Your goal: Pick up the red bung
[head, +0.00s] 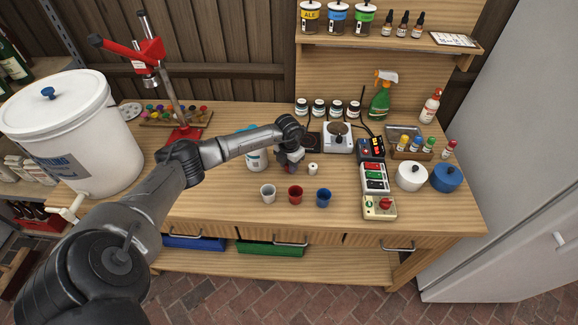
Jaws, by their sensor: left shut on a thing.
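My left gripper (289,164) reaches in over the middle of the bench and points down. It is shut on a small thing between its fingertips, which appears to be the red bung; the fingers hide most of it and its colour is hard to make out. A small white piece (313,169) stands just right of the fingertips. My right gripper is not in view.
A white cup (268,193), red cup (295,194) and blue cup (323,197) stand in front of the gripper. A white tub (257,161) is close on its left, a scale (338,143) behind right. Control boxes (375,178) stand right. The front left bench is clear.

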━━━━━━━━━━━━━━━━━━━━━━━━━━━━━━

▶ Goal:
Every line of the data above should be quoted exactly. Omit the pictures.

▶ The output:
Your goal: Pick up the red bung
[head, +0.00s] 
Jaws, by their sensor: left shut on a thing.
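My left gripper (289,164) reaches in over the middle of the bench and points down. It is shut on a small thing between its fingertips, which appears to be the red bung; the fingers hide most of it and its colour is hard to make out. A small white piece (313,169) stands just right of the fingertips. My right gripper is not in view.
A white cup (268,193), red cup (295,194) and blue cup (323,197) stand in front of the gripper. A white tub (257,161) is close on its left, a scale (338,143) behind right. Control boxes (375,178) stand right. The front left bench is clear.

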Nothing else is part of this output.